Both end lines count: copy exactly from the line that contains "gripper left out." to the line that contains "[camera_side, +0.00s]", and only those lines.

__Source material__
BEGIN

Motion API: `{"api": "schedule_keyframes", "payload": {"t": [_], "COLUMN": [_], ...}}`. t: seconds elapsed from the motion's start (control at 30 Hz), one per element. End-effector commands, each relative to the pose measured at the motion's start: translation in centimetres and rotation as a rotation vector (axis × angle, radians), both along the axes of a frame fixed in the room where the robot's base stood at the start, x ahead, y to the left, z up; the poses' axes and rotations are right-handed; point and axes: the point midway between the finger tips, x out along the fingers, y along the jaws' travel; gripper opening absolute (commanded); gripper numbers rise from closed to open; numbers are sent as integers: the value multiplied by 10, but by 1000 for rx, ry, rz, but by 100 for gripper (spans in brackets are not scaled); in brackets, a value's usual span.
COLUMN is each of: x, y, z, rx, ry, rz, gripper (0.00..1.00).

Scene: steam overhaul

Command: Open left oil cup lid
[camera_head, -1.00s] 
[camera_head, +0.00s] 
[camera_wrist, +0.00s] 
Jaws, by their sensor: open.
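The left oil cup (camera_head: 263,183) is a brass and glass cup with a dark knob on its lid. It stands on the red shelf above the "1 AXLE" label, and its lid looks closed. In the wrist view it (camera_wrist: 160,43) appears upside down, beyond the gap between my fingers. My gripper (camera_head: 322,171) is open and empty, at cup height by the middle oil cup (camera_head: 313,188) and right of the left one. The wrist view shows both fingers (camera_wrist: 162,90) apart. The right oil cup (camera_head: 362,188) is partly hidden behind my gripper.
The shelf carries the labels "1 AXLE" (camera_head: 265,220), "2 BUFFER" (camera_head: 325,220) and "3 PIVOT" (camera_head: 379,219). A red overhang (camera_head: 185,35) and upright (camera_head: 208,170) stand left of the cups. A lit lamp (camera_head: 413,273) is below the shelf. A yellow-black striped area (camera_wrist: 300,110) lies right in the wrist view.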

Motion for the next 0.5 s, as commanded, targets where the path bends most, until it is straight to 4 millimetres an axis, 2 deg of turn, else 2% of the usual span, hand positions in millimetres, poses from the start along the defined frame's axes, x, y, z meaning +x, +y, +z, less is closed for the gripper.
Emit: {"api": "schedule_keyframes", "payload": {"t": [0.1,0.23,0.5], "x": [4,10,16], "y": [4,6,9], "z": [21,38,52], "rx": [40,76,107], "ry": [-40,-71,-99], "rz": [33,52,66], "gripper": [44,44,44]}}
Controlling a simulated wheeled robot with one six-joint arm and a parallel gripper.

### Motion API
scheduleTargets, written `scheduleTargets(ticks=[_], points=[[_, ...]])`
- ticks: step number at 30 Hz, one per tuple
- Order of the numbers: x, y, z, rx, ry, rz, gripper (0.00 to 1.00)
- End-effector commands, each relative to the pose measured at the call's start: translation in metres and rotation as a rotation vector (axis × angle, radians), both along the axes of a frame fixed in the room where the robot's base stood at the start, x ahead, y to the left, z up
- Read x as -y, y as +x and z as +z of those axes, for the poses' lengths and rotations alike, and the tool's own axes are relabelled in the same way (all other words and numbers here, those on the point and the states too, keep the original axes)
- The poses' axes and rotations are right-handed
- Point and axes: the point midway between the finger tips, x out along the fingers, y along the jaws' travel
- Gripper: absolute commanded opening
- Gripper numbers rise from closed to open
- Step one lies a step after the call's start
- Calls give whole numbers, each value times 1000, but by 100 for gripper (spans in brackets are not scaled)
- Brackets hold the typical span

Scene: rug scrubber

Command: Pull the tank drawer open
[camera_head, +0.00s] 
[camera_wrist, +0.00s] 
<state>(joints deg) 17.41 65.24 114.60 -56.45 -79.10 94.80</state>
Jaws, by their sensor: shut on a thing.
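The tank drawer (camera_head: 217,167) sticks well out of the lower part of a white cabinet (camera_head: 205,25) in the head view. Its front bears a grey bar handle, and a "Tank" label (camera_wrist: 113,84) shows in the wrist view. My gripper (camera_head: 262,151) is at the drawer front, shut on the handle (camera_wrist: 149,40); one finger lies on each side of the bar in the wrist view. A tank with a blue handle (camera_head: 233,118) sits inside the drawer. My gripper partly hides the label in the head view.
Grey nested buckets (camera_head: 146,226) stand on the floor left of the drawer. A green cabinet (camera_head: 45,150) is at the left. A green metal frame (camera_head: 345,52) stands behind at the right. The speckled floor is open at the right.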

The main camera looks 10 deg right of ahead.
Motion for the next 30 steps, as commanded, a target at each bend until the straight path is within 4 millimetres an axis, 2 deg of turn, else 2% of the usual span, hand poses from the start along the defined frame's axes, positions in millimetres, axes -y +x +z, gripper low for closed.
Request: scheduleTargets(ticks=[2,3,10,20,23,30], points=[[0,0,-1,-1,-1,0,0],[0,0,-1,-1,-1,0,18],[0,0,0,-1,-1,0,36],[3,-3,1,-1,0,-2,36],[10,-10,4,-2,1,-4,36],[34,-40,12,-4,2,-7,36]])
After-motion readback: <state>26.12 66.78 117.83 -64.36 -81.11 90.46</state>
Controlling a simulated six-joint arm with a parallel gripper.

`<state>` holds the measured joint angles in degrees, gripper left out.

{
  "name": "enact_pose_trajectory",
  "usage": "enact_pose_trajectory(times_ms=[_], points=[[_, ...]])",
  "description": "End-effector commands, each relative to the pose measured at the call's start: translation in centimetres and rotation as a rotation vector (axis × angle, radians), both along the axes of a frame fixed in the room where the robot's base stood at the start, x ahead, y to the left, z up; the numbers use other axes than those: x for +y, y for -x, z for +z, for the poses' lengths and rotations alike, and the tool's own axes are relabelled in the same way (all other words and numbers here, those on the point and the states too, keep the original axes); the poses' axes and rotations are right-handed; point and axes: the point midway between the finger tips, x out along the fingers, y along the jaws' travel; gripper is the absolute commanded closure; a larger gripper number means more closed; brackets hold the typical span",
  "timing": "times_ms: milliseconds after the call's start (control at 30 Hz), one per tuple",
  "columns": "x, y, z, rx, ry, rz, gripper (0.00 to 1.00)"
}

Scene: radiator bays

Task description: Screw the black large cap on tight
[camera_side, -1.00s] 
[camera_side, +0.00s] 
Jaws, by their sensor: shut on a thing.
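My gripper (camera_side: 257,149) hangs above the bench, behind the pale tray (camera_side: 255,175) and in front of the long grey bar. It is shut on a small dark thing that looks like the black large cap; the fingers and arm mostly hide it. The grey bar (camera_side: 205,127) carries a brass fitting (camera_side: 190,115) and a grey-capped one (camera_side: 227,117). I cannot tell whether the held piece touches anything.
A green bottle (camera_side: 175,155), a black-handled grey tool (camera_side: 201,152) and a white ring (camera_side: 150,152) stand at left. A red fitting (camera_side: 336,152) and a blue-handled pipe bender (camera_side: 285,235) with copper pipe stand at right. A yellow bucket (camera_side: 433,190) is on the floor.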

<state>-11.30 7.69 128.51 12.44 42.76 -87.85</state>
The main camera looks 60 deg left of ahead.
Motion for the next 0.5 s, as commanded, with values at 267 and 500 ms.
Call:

END

__Solved problem__
`<state>` holds the measured joint angles in degrees, gripper left out.

{
  "name": "enact_pose_trajectory",
  "usage": "enact_pose_trajectory(times_ms=[_], points=[[_, ...]])",
  "description": "End-effector commands, each relative to the pose measured at the call's start: translation in centimetres and rotation as a rotation vector (axis × angle, radians), both along the axes of a frame fixed in the room where the robot's base stood at the start, x ahead, y to the left, z up; the numbers use other axes than those: x for +y, y for -x, z for +z, for the poses' lengths and rotations alike, and the tool's own axes are relabelled in the same way (all other words and numbers here, those on the point and the states too, keep the original axes); the poses' axes and rotations are right-handed; point and axes: the point midway between the finger tips, x out along the fingers, y along the jaws' travel; gripper is the absolute commanded closure; a larger gripper number means more closed; brackets hold the typical span",
  "timing": "times_ms: milliseconds after the call's start (control at 30 Hz), one per tuple",
  "columns": "x, y, z, rx, ry, rz, gripper (0.00 to 1.00)"
}

Scene: radiator bays

Task description: Screw the black large cap on tight
[camera_side, -1.00s] 
[camera_side, +0.00s] 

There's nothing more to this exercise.